(Entries from a robot dataset)
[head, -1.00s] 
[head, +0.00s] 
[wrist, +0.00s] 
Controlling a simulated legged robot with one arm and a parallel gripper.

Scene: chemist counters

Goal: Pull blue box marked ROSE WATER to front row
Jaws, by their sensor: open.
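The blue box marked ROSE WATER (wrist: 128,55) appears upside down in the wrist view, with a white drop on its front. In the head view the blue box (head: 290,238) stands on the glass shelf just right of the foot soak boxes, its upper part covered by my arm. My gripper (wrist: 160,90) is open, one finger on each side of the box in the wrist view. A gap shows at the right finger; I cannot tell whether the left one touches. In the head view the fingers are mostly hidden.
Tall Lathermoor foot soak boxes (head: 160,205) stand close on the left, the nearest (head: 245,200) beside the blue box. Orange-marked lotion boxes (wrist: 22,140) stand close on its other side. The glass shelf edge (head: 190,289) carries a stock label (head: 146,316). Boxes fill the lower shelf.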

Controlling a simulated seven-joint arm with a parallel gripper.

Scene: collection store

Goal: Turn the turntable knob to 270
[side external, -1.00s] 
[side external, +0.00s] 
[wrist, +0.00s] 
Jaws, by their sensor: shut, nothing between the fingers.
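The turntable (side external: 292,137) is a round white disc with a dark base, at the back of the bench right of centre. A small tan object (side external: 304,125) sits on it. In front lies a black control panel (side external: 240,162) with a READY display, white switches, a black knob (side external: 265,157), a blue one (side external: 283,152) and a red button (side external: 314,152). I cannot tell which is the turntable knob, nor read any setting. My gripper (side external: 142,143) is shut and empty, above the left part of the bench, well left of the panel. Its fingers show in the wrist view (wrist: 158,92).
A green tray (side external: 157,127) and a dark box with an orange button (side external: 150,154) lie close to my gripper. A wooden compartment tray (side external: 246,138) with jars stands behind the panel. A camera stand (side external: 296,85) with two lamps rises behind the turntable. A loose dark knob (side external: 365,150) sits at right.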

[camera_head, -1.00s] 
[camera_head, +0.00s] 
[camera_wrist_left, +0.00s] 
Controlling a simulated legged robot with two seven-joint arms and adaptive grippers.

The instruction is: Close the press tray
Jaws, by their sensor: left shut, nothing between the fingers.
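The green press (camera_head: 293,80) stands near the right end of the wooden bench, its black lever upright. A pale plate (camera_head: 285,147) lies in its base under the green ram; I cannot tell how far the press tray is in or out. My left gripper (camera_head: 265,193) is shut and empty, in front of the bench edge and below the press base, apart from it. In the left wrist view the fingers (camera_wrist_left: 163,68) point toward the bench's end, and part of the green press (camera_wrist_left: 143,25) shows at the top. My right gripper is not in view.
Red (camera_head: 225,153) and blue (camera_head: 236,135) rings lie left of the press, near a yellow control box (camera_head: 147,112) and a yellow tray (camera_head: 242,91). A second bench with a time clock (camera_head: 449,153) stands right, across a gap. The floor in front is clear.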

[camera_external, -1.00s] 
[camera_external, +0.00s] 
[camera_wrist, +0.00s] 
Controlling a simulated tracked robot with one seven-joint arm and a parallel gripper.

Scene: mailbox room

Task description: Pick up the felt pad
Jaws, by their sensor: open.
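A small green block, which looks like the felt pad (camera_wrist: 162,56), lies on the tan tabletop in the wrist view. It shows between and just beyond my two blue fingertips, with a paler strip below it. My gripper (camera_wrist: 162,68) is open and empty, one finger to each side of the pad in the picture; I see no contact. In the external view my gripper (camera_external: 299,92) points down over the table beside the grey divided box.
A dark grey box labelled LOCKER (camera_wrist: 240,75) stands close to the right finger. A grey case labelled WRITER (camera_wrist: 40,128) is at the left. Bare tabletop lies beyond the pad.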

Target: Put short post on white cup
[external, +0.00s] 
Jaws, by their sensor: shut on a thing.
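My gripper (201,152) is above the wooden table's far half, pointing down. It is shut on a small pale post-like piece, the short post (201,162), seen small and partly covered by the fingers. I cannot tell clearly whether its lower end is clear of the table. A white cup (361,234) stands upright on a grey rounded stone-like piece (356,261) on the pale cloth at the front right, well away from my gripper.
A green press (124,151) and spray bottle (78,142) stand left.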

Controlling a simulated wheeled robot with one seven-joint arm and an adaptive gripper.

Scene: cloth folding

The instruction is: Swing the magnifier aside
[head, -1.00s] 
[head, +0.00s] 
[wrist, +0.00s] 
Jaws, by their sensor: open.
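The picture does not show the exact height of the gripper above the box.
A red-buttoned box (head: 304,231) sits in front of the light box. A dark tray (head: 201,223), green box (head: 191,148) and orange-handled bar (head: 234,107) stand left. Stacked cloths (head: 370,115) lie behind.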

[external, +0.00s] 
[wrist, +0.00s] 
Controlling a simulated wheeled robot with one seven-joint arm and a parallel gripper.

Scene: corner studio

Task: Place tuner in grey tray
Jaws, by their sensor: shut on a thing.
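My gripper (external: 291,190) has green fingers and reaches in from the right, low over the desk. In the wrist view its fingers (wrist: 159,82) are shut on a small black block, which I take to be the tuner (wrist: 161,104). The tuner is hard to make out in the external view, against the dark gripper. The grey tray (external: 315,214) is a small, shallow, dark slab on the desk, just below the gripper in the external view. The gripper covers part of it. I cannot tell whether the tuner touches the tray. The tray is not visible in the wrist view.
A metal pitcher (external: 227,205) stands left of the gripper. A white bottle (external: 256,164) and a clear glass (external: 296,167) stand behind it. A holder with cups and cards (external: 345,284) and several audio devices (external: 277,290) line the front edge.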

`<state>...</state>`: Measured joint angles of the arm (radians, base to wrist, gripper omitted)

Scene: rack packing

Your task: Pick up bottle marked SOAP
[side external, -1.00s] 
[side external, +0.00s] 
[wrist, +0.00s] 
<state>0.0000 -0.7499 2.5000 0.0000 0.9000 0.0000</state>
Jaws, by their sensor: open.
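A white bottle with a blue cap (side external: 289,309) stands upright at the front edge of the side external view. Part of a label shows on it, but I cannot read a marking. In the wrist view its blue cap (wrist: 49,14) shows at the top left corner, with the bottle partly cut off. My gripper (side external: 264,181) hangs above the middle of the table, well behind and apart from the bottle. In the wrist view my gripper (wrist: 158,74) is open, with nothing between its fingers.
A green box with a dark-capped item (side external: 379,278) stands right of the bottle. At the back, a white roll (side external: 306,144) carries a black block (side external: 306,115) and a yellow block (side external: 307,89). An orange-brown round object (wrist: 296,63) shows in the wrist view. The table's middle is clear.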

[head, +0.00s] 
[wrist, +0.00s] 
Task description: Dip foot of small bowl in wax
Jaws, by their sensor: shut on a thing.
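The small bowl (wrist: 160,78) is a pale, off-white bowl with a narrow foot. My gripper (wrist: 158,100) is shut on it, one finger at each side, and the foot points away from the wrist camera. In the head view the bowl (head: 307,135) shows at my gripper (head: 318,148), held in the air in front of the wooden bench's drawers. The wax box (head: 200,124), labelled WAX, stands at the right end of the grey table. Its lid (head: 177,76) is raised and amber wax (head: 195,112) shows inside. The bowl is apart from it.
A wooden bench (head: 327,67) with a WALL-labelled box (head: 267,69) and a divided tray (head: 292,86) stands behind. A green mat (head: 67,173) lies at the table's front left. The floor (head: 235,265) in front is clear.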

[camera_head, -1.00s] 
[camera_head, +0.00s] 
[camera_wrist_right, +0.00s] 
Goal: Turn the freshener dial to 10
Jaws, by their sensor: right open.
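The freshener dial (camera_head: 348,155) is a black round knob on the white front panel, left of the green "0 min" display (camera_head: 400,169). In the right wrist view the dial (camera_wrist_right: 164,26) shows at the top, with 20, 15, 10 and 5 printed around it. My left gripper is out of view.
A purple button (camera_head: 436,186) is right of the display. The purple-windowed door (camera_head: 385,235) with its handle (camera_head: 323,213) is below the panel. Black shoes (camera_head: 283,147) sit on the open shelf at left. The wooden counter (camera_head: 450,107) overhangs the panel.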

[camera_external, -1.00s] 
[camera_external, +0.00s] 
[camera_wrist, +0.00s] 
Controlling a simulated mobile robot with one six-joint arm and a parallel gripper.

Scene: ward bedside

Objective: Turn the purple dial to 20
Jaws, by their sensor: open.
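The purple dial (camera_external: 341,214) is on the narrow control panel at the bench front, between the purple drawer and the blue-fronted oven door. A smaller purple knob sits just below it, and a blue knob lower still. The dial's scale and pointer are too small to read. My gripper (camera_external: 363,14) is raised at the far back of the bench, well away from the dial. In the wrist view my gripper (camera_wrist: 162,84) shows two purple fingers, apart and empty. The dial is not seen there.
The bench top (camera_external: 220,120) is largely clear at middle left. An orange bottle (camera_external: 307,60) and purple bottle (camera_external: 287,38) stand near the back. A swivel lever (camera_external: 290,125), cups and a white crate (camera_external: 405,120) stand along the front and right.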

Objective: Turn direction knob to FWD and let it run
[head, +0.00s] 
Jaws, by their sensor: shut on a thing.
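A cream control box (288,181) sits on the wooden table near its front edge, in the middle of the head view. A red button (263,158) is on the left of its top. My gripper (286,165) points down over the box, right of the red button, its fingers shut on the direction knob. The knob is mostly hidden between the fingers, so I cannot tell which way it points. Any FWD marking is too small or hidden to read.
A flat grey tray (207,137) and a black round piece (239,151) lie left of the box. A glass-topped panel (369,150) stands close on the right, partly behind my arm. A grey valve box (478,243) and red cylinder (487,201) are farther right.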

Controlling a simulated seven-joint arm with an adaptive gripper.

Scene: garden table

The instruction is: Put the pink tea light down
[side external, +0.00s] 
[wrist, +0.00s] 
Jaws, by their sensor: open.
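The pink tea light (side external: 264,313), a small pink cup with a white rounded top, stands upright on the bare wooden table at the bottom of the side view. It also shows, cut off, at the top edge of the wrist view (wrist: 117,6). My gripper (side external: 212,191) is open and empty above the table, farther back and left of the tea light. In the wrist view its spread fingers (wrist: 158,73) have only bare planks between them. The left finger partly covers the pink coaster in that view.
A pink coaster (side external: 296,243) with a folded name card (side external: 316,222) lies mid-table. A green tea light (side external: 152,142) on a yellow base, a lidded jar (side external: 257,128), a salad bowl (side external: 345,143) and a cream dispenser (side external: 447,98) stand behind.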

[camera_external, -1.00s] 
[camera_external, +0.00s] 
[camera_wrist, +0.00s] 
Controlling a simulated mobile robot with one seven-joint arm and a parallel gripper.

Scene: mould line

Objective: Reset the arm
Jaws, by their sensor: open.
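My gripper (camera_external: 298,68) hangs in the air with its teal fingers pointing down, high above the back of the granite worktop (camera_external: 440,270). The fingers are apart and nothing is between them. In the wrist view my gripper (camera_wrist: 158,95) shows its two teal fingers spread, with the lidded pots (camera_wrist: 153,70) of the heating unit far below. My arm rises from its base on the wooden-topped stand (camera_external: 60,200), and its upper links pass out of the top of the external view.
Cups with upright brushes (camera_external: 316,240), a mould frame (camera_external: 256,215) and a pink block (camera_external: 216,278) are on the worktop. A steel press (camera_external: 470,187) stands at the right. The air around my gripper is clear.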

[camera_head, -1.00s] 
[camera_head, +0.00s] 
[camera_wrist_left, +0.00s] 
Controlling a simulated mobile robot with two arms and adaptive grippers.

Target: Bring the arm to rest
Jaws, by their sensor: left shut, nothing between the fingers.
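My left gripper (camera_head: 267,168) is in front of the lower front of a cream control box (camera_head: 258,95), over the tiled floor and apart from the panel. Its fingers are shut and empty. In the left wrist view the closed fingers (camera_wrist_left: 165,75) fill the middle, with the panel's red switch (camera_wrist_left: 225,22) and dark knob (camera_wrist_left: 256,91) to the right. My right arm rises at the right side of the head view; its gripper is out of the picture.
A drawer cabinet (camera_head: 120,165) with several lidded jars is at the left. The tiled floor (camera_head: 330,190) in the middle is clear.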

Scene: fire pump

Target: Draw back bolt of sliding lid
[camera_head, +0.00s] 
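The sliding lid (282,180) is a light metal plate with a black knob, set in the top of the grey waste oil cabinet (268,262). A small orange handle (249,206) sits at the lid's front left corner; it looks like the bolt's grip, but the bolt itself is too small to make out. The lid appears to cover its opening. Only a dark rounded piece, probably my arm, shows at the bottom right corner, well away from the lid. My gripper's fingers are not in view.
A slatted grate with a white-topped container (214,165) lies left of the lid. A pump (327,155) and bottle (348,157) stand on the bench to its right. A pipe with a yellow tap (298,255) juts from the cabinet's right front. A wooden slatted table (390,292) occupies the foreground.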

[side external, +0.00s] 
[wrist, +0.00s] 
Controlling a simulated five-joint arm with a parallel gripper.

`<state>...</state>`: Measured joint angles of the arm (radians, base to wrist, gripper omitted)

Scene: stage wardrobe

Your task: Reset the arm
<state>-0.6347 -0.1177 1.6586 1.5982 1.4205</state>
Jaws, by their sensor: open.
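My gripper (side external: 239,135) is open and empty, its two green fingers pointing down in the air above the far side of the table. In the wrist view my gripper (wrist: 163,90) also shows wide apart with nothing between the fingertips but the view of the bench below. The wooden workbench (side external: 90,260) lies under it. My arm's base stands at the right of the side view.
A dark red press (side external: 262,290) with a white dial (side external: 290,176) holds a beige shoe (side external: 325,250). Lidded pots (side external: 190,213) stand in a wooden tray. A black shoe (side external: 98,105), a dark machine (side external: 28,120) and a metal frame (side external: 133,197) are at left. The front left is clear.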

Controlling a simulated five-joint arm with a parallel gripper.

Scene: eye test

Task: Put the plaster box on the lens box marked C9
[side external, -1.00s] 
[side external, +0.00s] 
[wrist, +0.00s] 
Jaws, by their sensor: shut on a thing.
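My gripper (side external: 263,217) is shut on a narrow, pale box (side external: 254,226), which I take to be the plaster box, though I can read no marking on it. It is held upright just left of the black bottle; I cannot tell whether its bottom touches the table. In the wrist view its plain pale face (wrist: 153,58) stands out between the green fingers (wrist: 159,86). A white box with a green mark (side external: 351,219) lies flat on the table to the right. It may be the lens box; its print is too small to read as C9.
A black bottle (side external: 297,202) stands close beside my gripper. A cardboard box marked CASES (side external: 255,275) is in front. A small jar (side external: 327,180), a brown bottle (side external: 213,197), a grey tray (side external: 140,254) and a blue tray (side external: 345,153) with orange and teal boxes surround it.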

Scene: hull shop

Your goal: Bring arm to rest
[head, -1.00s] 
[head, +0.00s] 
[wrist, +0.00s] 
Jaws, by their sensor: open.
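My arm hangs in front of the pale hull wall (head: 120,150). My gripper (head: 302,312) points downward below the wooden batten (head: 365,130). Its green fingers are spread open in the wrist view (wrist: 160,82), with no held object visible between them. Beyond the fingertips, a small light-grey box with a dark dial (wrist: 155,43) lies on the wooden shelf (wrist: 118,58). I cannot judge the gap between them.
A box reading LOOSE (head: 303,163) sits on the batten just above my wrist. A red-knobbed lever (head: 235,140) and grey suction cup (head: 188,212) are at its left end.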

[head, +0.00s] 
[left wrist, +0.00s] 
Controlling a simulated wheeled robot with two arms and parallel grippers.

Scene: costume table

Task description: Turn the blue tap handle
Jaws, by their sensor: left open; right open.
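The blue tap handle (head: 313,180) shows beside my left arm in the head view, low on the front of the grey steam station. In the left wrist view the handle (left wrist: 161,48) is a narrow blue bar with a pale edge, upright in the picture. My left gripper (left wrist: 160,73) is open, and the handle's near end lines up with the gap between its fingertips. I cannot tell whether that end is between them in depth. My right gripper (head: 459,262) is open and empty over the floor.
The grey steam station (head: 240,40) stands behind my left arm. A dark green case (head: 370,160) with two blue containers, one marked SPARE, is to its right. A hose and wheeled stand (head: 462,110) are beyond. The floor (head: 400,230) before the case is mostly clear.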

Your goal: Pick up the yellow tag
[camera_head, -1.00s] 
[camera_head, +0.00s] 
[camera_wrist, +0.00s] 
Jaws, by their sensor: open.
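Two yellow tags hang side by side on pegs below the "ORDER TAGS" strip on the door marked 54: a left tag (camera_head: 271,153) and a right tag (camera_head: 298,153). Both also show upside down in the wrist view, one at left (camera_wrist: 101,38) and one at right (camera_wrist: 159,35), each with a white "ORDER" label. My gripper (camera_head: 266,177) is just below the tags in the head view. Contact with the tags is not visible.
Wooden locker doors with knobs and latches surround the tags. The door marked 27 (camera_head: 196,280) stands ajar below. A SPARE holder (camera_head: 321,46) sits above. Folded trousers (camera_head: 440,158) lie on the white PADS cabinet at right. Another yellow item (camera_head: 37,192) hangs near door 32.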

◆ EXERCISE: Print, unaltered, every line from the beginning of the material down to the line with "Goal: Pull blue".

◆ ANSWER:
[head, -1.00s] 
[head, +0.00s] 
[wrist, +0.00s] 
Controlling a simulated legged robot with one arm and a parallel gripper.

Scene: chemist counters

Goal: Pull blue box marked ROSE WATER to front row

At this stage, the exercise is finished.